Directions for this task: Only the lines from the beginning of the entries through the one with "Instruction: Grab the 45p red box" should be written out, please, exactly and without any pictures.

Exercise data:
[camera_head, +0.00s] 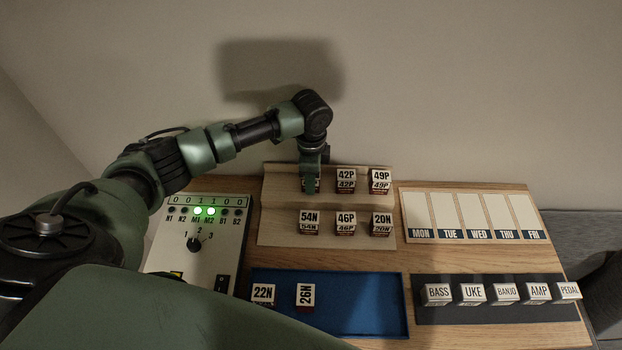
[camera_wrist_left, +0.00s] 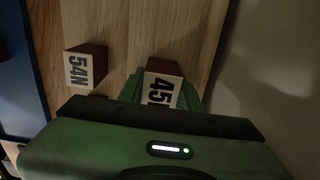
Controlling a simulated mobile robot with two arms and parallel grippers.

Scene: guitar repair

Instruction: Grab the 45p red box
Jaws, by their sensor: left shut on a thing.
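The 45P red box (camera_wrist_left: 162,90) shows in the left wrist view, with a white label that reads "45" and a partly covered letter, and a dark red side. My left gripper (camera_head: 311,184) is shut on it at the back left of the wooden rack (camera_head: 277,234). In the head view the gripper hides most of this box, and only a dark red bit shows beneath the fingers. I cannot tell whether the box is lifted off the rack. My right gripper is not in view.
On the rack stand boxes 42P (camera_head: 346,180), 49P (camera_head: 380,181), 54N (camera_head: 309,222), 46P (camera_head: 346,223) and 20N (camera_head: 381,224). In front, a blue tray (camera_head: 365,310) holds boxes 22N (camera_head: 263,294) and 26N (camera_head: 305,296). A switch panel (camera_head: 190,262) stands at left.

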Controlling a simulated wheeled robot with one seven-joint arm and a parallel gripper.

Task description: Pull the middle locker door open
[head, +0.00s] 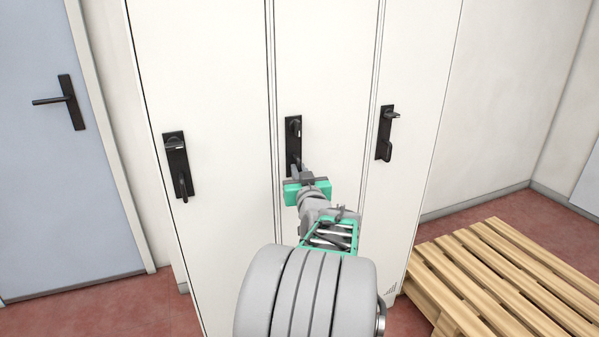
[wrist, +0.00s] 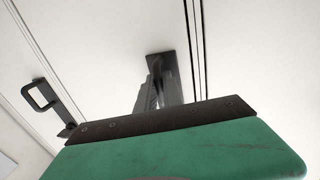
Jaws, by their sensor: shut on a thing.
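The middle locker door (head: 325,60) is a tall white panel and looks flush with its neighbours. Its black handle (head: 293,130) is a plate near the left edge of the door, with a grip at its lower end. My gripper (head: 300,173), with a green body, is shut on the lower part of this handle. In the wrist view the black handle plate (wrist: 162,66) stands beyond the green gripper body (wrist: 180,150), which hides the fingertips and the rest of the grip.
The left locker door (head: 205,80) and right locker door (head: 420,70) have similar black handles and look closed. A blue-grey room door (head: 60,180) with a lever is at left. A wooden pallet (head: 500,270) lies on the red floor at right.

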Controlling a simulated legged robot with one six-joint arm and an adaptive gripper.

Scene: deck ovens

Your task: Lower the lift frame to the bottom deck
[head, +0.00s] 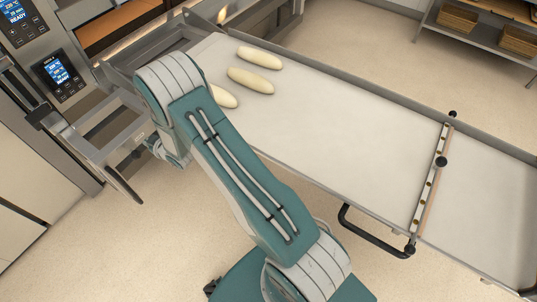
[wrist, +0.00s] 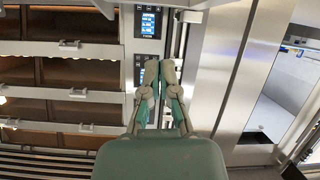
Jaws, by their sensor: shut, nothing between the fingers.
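The lift frame appears to be the steel framework (head: 88,150) at the left in the head view, beside the oven fronts. A long loader bed with a pale canvas (head: 330,130) extends from it to the right. Three pale dough loaves (head: 250,80) lie at its oven end, one partly behind my arm. My gripper (wrist: 160,72) is shut and empty in the wrist view, its fingers pointing at the oven control panels and a steel upright (wrist: 212,75). I cannot tell whether the fingertips touch anything. In the head view my arm hides most of the gripper.
Deck ovens (wrist: 60,76) with several stacked decks stand at left in the wrist view. Lit control panels (head: 58,73) show beside them. A black handle (head: 372,238) projects from the loader's near side. A shelf with baskets (head: 457,20) stands far right; floor between is clear.

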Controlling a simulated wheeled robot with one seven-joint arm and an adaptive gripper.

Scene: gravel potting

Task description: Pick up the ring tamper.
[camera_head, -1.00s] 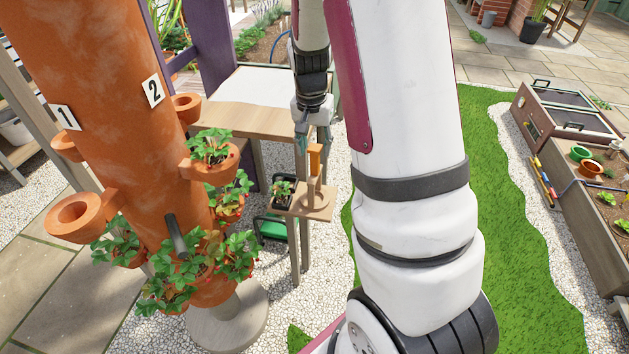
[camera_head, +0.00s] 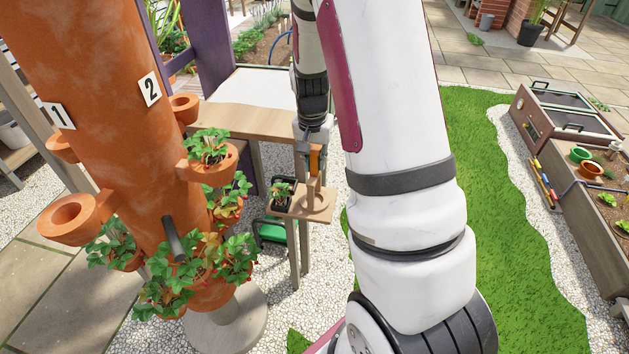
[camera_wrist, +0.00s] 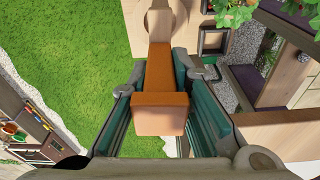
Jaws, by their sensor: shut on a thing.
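The ring tamper has an orange handle (camera_head: 315,160) above a pale wooden lower part. It stands upright over the right end of a small wooden shelf (camera_head: 284,209); I cannot tell whether its base is touching the shelf. My gripper (camera_head: 314,150) is at the handle from above. In the wrist view the orange handle (camera_wrist: 160,112) lies between the two teal-sided fingers of my gripper (camera_wrist: 160,82), which is shut on it. The wooden lower part (camera_wrist: 158,25) shows at the top there. The contact faces of the fingers are partly hidden.
A terracotta tower (camera_head: 120,110) with planted cups rises to the left. A wooden table (camera_head: 235,118) is behind. Grass (camera_head: 480,200) lies open to the right.

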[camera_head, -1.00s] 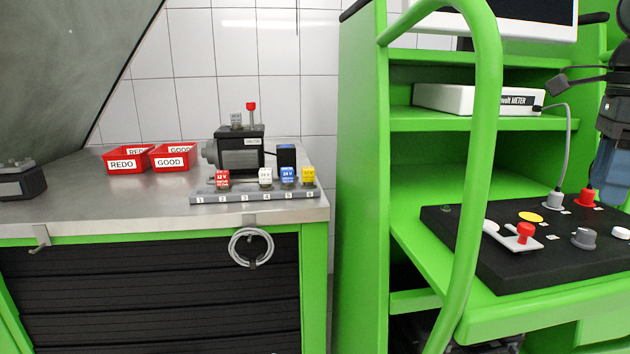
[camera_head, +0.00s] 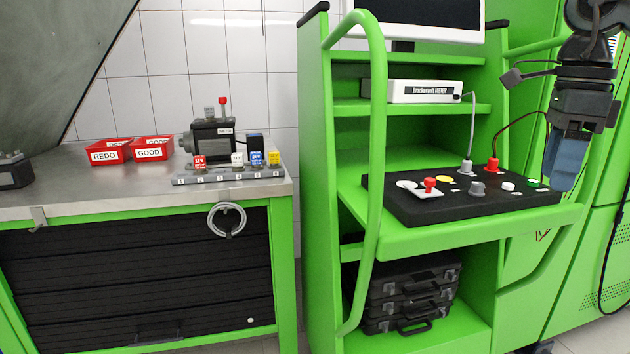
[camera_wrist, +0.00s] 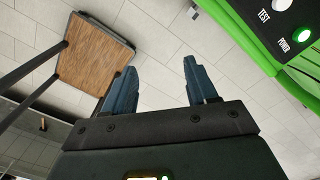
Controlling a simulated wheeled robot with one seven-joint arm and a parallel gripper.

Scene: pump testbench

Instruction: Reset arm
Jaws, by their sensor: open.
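My gripper (camera_head: 566,165) hangs at the right of the head view, its blue fingers pointing down beside the right end of the black control panel (camera_head: 400,206). In the wrist view my gripper (camera_wrist: 160,88) shows two blue fingers spread apart, with nothing between them. The tiled floor (camera_wrist: 155,40) lies beyond the fingertips. A corner of the panel with TEST and POWER labels and a lit green button (camera_wrist: 301,36) shows at the wrist view's upper right, apart from the fingers.
A green cart (camera_head: 318,200) carries the panel, a white Brockwell meter (camera_head: 425,91) and black cases (camera_head: 410,290). A steel bench (camera_head: 100,190) at left holds red REDO (camera_head: 104,156) and GOOD (camera_head: 150,153) bins and a pump (camera_head: 212,138). A wooden-topped stand (camera_wrist: 92,62) shows in the wrist view.

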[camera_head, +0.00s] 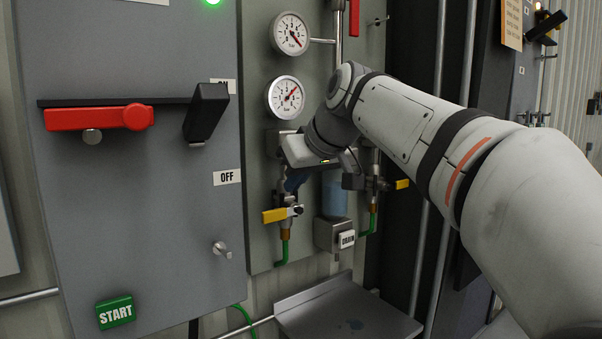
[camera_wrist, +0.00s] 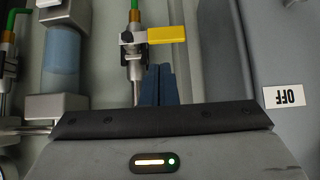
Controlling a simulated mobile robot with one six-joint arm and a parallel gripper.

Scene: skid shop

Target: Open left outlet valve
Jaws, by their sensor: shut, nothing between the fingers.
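The left outlet valve has a yellow lever (camera_head: 275,214) on a brass-ended vertical pipe with a green hose below. The lever lies level, across the pipe, and points left. The wrist view is turned over, and there the yellow lever (camera_wrist: 166,34) points right. My gripper (camera_head: 293,183) is just above the valve in the head view, partly hidden by my wrist. Its blue fingers (camera_wrist: 158,72) are shut with nothing between them. They sit beside the valve's pipe and short of the lever in the wrist view; I cannot tell whether they touch the pipe.
The right outlet valve's yellow lever (camera_head: 402,184) also lies sideways. A blue filter bowl (camera_head: 334,195) and a DRAIN block (camera_head: 334,234) stand between the valves. A grey cabinet (camera_head: 150,200) borders the left, with a red-handled switch (camera_head: 97,117). A shelf (camera_head: 345,310) lies below.

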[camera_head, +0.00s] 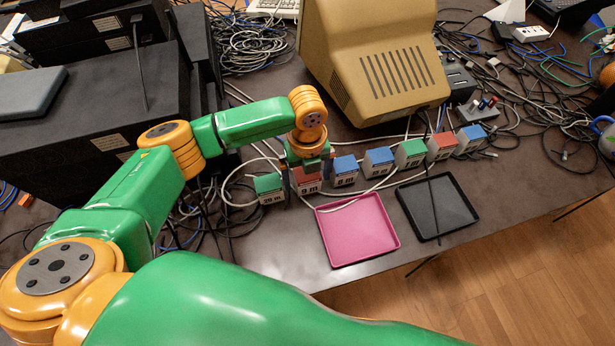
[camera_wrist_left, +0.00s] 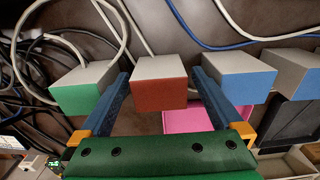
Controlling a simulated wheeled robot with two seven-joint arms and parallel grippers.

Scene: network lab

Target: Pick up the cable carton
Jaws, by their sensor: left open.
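Several small cartons with coloured faces and grey sides stand in a slanting row on the dark table. A red-topped carton (camera_head: 307,182) is directly below my left gripper (camera_head: 306,168). In the left wrist view this red carton (camera_wrist_left: 158,92) lies between the two open fingers (camera_wrist_left: 162,88), with gaps visible on both sides. A green carton (camera_head: 269,190) is to its left and a blue carton (camera_head: 345,172) to its right. Further right are another blue carton (camera_head: 378,161), a green one (camera_head: 410,152) and a red one (camera_head: 441,147). My right gripper is not in view.
A pink tray (camera_head: 357,232) and a black tray (camera_head: 437,208) lie in front of the row. A beige monitor (camera_head: 385,60) stands behind it. Loose cables (camera_head: 240,45) run around the cartons. Dark equipment boxes (camera_head: 95,115) fill the left side.

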Task result:
[camera_head, +0.00s] 
[camera_wrist_left, +0.00s] 
Controlling a simulated mobile robot with two arms and parallel grippers.

Scene: guitar repair

Instruction: Grab the 45p red box

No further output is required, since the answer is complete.